In today’s business landscape, decisions are based on data. Leaders are thankful to have systems that gather data to gain insights that guide the best outcomes. But translating data into decisions is a skill that must be developed over time.
So, how can COOs learn to use data effectively to make the best decisions for their company? This article provides some valuable tips.
Using Data to Guide Decisions
Start with the Question
Before gathering data, you must determine what question you want to answer. For example, as COO, you may wonder whether to change your inventory ordering process or consider adding a second shift to improve productivity.
Having a question in mind will help you determine what type of data you need and how to source it.
Define Your Metrics
Data provides metrics, so you should determine which metrics apply to your situation. Common metrics measured in operations include:
- Efficiency, such as cost per unit or labor productivity output
- Effectiveness, including order fulfillment and delivery rates
- Quality that can be measured in defect and error rates and returns
- Resilience, such as capacity utilization and supplier performance
Once you identify your metrics, tie them to a decision. Consider how various outcomes will affect your metrics.
Look for Meaningful Changes
Numbers can fluctuate if nothing real has changed. Before you act, ask yourself whether the changes represent a real improvement in performance or just normal wiggles.
To ensure the right approach, look at trends over time. Don’t act on small changes that occur daily.
Consider Both Qualitative and Quantitative Inputs
- Qualitative inputs: What you can count or measure
- Quantitative inputs: Non-numeric information such as feedback, notes, or observations
Quantitative data tells you what’s happening, while qualitative data tells you why it’s happening. As such, both should be considered in decision-making processes.
Use Simple Frameworks
There’s no need to overcomplicate the decision-making process. A simple framework will do.
In most situations, you can list two options and pros and cons in terms of cost, risk, customer satisfaction, and other factors. Determine if the pros outweigh the cons when determining whether to move the system forward.
Design Experiments
Not sure which way to go? A/B testing and similar experiments can guide the way. Choose the method that’s producing the best metric to guide operations.
This method can help reduce indecision and possible arguments in the workplace.
Turn Analytics Into Actions
Don’t just review charts and data. Consider how it can guide and change how you operate. Analyze what led to positive or negative results, and adjust these processes in your business model accordingly.
Focus on Short-Term Outcomes and Long-Term Goals
It’s easy to get caught up in data, and it can impact your time horizons. For instance, when making a long-term strategic decision, you may discover small issues that may take you on another path. Similarly, you may start obsessing about how small changes can impact the bigger picture.
It’s vital to focus on your goals. Don’t let today’s minor issues impact long-term planning, and don’t drag long-term questions into daily huddles.
Build Decision Logs
Frameworks are useful, but leaders should also consider developing decision logs to be revisited every quarter, 6 months, or annually. The log should review the main question, the decisions considered, the key data used, what was not known, the assumptions, and the expected outcomes. The idea is to improve your organization’s decision-making processes over time.

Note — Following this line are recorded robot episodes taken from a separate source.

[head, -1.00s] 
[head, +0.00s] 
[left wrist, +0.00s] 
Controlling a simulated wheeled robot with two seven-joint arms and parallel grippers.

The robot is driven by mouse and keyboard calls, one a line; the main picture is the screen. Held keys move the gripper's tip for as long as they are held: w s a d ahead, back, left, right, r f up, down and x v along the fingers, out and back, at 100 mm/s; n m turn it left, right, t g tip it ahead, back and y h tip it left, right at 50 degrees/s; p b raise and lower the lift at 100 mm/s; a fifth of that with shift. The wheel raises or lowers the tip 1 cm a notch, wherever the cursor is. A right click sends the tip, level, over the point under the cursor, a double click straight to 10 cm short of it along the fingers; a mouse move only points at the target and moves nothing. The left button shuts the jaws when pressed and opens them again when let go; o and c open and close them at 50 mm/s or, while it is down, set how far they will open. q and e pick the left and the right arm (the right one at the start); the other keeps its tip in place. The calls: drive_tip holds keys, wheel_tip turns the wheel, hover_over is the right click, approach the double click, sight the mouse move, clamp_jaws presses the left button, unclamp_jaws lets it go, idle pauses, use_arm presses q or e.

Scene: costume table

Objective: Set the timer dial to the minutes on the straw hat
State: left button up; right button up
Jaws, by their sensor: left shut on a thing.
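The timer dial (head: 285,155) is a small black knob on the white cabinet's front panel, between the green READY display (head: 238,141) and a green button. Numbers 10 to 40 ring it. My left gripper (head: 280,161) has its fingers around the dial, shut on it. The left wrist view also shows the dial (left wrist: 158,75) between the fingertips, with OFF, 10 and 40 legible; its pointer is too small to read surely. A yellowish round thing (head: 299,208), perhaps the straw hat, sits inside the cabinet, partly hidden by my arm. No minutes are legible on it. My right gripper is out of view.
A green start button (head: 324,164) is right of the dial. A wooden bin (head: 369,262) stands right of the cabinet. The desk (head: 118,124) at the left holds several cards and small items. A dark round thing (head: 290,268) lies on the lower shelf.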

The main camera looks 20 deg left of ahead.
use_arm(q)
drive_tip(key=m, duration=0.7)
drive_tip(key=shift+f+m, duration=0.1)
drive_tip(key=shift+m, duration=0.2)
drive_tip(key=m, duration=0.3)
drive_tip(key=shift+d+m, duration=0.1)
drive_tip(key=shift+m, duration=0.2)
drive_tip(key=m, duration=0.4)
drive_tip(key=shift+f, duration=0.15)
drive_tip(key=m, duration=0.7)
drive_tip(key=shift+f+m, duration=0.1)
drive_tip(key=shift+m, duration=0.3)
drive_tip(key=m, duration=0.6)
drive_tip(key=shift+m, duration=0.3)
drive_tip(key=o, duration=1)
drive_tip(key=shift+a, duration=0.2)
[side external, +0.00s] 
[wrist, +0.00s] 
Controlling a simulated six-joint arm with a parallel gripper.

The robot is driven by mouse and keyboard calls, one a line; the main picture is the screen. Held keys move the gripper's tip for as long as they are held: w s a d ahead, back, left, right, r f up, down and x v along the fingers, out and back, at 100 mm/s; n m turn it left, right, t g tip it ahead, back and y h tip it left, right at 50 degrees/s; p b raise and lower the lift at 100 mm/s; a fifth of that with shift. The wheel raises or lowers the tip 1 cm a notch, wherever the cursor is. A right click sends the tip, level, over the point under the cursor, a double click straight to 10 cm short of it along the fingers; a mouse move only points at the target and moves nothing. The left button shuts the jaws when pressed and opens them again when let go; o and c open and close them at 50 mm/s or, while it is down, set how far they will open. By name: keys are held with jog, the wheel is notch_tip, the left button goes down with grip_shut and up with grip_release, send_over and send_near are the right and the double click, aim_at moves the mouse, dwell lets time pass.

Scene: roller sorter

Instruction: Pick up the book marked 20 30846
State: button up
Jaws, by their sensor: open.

Invest in Data Quality Where It Matters
Quality, highly accurate data is beneficial, but it costs time and money. It should be used to make high-impact decisions such as hiring plans, capital spending, pricing, major contracts, and customer service commitments.
Lower quality data could include social media interactions, website engagement, and customer satisfaction scores. These roughly accurate statistics can be used for context, curiosity, or low-stakes decisions, such as blog topics and other matters that are not worth a heavy data-governance effort.
Train Your Managers in Data Literacy
Your managers may know how to read data, but can they interpret it? Train them to ask how their decisions can guide metrics and what that means for the big picture. Encourage them to make comparisons and consider different scenarios.